§ EXERCISE GOAL: Quote the listing below word for word, stopping after the line that contains "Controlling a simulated".
##########
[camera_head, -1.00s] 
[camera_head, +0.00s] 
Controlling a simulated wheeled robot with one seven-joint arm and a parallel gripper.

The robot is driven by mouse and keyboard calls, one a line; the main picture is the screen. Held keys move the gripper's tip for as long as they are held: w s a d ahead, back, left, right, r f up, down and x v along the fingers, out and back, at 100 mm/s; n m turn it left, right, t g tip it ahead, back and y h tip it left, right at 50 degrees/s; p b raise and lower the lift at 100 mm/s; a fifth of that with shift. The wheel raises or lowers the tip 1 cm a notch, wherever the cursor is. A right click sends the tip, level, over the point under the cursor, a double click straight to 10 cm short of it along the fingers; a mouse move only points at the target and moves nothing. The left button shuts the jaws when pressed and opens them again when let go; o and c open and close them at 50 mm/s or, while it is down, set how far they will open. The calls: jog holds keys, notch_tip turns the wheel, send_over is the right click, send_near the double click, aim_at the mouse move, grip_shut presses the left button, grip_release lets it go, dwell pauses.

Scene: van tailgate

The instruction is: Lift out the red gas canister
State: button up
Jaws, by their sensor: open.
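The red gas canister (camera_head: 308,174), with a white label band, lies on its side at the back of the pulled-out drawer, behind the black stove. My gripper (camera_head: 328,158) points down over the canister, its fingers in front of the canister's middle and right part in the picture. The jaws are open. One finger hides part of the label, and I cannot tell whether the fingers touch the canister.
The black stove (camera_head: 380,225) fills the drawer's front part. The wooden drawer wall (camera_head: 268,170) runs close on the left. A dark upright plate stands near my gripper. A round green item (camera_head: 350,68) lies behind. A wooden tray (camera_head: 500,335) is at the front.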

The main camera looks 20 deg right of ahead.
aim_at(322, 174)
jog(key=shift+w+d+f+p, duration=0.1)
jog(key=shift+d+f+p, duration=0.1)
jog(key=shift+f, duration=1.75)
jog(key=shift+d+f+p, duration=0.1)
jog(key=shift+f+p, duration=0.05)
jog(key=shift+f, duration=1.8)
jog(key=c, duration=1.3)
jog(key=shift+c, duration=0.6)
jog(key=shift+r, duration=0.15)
##########
§ EXERCISE RESULT:
[camera_head, -1.00s] 
[camera_head, +0.00s] 
Controlling a simulated wheeled robot with one seven-joint arm and a parallel gripper.

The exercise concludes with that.